The panel will address various practices, institutions, beliefs and representations related to the Indian middle classes and ask what role representations of middle-classness play in the lives of contemporary Indian citizens. The panel will provide a critical anthropological perspective on the Indian middle classes by charting earlier forms and recent constellations and address issues such as changing consumer behaviour, educational and employment patterns, notions of group identities and belonging, and the transformation of gender relations as part of global as well as local transformations.
Through detailed ethnographic accounts of the meaning of middle-classness in different settings, provincial modernities and more metropolitan representations will be discussed as part of a new politics of class in the Indian context.
Industrial Middle Classes and Cosmopolitanism: An Ethnographic Exploration of Provincial Representations of Middle Class Identity
Geert R. De Neve, University of Sussex, UK
Contemporary representations of the Indian middle classes have by and large emerged from studies that took the urban elites in metropolitan (North) India as their subject of study (Gupta 2000; Varma 1998; Fernandes 2000; 2004). Fernandes, for example, has recently written several thought rovoking papers on the restructuring of the new Mumbai middle classes following economic liberalisation policies, while others have begun to discuss middle class identity in relation to new consumption practices (Mazzarella 2003; van Wessel 2004).
This particular scholarly bias has left us with a meagre record of alternative middle class identities, and of the ways in which different social groups outside the main metropolises see and represent themselves as ‘being middle class’. By focusing on the life histories of South Indian small-town industrialists, the paper aims to explore alternative versions of being middle-class, cosmopolitan and globally connected. The argument builds on the concept of ‘rural cosmopolitanism’ developed by Gidwani and Sivaramakrishnan (2003), which is explored in the life histories of small-town industrialists in Tamilnadu. The cosmopolitanism displayed here differs significantly ways from the ‘new middle class cosmopolitanism’ emphasised in sociological and popular literature, and is based on characteristics such as historical involvement in long-distance trade, pioneering entrepreneurship and active distancing from ‘localist’ neighbours. The paper explores similarities and differences between such provincial cosmopolitanism and that of the metropolis.
Kitty-Parties: Exploring Female Middle-Classness in New Delhi
Anne Waldrop, University of Oslo, Norway
Kitty-parties have become very popular among Indian middle-class housewives.
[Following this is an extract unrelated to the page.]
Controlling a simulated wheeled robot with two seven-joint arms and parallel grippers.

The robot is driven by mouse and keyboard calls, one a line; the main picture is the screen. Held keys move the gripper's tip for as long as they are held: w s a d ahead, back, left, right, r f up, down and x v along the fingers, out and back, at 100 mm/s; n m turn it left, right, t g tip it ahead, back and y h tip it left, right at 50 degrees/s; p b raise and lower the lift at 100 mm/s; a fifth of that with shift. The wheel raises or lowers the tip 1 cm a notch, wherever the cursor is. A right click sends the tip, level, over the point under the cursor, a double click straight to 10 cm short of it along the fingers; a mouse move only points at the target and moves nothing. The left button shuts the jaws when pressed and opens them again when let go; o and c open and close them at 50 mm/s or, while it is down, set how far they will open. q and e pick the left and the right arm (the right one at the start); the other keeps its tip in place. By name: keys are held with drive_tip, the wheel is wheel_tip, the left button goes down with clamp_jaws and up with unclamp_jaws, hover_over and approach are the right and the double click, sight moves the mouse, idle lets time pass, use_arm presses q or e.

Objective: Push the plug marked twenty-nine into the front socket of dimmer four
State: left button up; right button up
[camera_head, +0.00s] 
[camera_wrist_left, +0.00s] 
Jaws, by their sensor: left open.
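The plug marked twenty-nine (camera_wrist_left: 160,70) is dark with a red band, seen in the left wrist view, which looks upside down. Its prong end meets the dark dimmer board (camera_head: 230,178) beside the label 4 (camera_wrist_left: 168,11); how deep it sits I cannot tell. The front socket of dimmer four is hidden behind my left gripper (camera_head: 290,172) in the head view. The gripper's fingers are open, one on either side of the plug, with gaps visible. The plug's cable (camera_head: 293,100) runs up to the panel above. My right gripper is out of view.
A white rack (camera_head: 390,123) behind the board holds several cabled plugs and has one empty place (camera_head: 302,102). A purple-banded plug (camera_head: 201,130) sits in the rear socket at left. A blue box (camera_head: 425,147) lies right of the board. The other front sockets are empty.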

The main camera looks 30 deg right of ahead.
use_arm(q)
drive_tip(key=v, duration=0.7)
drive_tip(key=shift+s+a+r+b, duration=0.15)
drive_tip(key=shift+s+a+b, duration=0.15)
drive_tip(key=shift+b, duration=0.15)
They may be described as saving clubs where a group of female friends meet at a regular basis, and where they eat, talk and draw the "kitty". Based on research in New Delhi among middle-aged women belonging to the pre-liberalization middle-class, this paper will ask about the connections between kitty-parties and female middle-classness. In New Delhi where most upper caste women of the middle-class that I interacted with experience various forms of restriction to their movement outside the protected sphere of the home and the family, and where the idea of "being homely" is a widespread virtue among the same women, kitty-parties are an interesting phenomenon. The pre-liberalization standards of female middle-classness, which on the one hand, can be regarded to have been about homeliness including socialization of children and keeping up family relations, and on the other hand, about a public duty to live a restrained lifestyle and to help the underprivileged through forms of charity, are virtually opposites of what kitty parties stand for. To the women, participation in a kitty-party is partly about friendship with other women who are regarded in the idiom of fictive kin as "sisters", and partly about "winning money" for their own individual consumption. In view of this, the paper will discuss the meanings of middle-class and gender in contemporary New Delhi.
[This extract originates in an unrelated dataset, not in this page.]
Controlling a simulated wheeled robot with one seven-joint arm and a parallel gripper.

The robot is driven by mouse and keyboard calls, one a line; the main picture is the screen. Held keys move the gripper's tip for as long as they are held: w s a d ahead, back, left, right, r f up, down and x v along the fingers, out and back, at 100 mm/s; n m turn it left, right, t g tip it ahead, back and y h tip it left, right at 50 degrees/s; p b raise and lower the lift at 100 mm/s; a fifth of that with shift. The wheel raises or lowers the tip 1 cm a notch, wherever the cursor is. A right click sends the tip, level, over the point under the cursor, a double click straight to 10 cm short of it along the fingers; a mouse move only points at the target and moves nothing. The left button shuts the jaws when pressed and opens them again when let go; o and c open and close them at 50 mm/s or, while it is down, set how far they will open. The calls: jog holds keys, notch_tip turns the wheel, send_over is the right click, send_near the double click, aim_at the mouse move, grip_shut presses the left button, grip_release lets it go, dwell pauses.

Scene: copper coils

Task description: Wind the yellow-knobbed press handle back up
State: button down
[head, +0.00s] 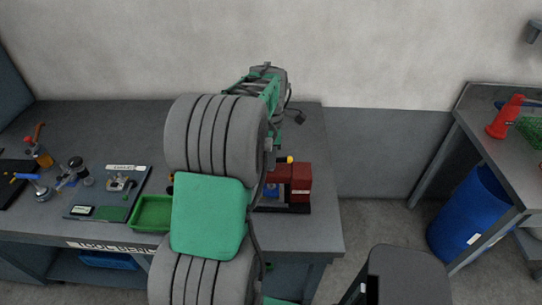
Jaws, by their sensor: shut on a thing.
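The red press (300,182) stands on a dark base near the right end of the workbench. A small yellow knob (290,159) shows at its top left, on a dark handle. My gripper (272,157) is at the handle, just left of the yellow knob, and is shut on it. My own arm covers most of the gripper and the press's left side, so the fingertips and the exact grip are hard to see. A small blue part (271,190) shows low on the press.
A green tray (152,213) lies left of my arm. Farther left are a board with gauges (112,192) and an orange-handled tool (39,146). A blue barrel (468,212) stands under the right bench, which holds a red object (506,116).

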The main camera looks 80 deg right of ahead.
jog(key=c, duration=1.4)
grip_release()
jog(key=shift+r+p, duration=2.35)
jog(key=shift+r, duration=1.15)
‘Toward the Family’: Representations of Middle-class Lifestyles in Urban Bengal
Henrike Donner, London School of Economics and Political Science, UK
This paper explores the way in which an ‘orientation towards the family’ represents middle-classness among urban Bengalis. It draws on the narratives of women, who present their relationships with others and their understandings of their own lives in terms of this overarching theme.
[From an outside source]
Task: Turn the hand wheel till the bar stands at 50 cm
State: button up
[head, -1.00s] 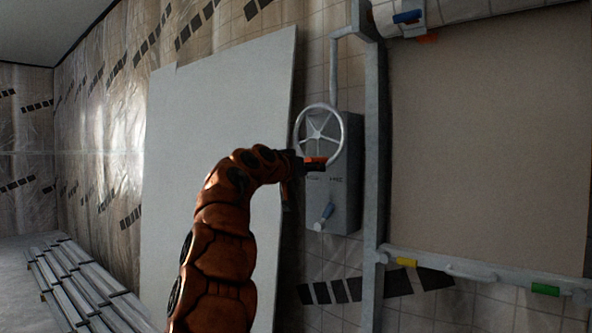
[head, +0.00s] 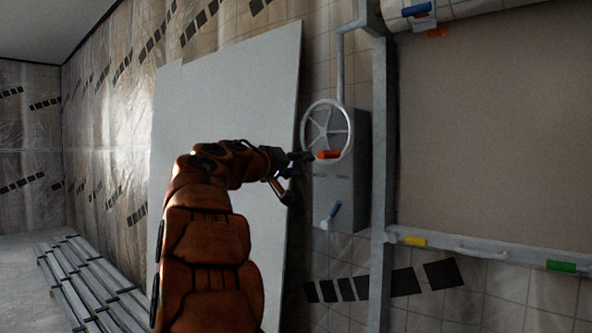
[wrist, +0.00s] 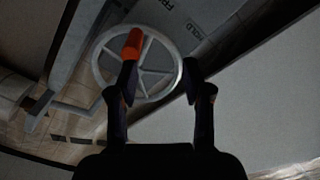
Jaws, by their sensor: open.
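The spoked hand wheel (head: 309,113) is on a grey box on the wall. Its orange handle (head: 329,154) is at the lower part of the rim in the head view. The wheel (wrist: 97,72) and orange handle (wrist: 133,42) also show in the wrist view. My gripper (head: 298,166) is open, just left of the handle. In the wrist view, my gripper (wrist: 160,72) has its left finger overlapping the handle's lower end; I cannot tell if they touch. A horizontal rail (head: 480,250), perhaps the bar, runs under the large panel. I cannot read its height.
A pale board (head: 225,120) leans behind my arm. Metal lengths (head: 85,280) lie on the floor at left.

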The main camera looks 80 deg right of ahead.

Building on the notion of class as a ‘constantly reinacted cultural project’ (Liechty 2004) the paper argues that among the Bengali middle class of Calcutta social boundaries are crucially enacted in and through idealised narratives of family life and its values, which are enacted in and through the middle-class ‘home’. In an urban setting where being middle-class has become an increasingly diffuse arena, established notion of what it means to belong to the respectable middle-class has come under threat in the wake of economic liberalisation and thus there appear subtle changes in the gendered representations of what makes a middle-class family. The paper traces the meaning of middle-classness as crucially embodied in middle-class mothers’ work, and argues that it is in the family rather than the emerging youth consumer culture that existing class positions are reinforced through new collective practices, reinvented traditions and ideological shifts. The paper explores how intra-household relationships and gendered behavioural codes constitute the cultural process of class-making in this context and identifies the notion of an ‘orientation towards the family’ as common guideline shaping narratives of successful and failed attempts of upward mobility in a ‘new world’.
"Everybody Bought It": The Illustrated Weekly of India and the Post-Independence Idea of a Pan-Indian Middle Class
Rashmi Sadana, Columbia University
Indian English-ness has long and rightly been associated with the urban elite. Yet, in post-Independent India, the relationship between class and language has shifted as Indians have become the producers and consumers of English-language art and culture to a much greater extent. In the process, English has not merely become a post-colonial language, but has been the vehicle, somewhat paradoxically, for the formation of a pan-Indian nationalist and cosmopolitan identity.
This paper seeks to explore how the popular, though now defunct, features magazine, The Illustrated Weekly of India, helped forge a pan-Indian middle-class identity, particularly in the 1970s, under the editorship of Khushwant Singh. While conducting field research with Hindi and English literary and scholarly publishers in Delhi in 2001, nearly everyone I spoke with mentioned the Weekly as a conversational aside. Some denigrated it as being "not serious" or "not literary enough," but most also admitted that, unlike other English publications, "everybody bought it." It was a staple of the English-educated Indian household. How might the analysis of the Weekly shape our understanding of English-educated Indian middle-classness, or the attempt at creating a pan-Indian middle-classness? What are the post-Independence ideals that go along with this particular brand of class membership?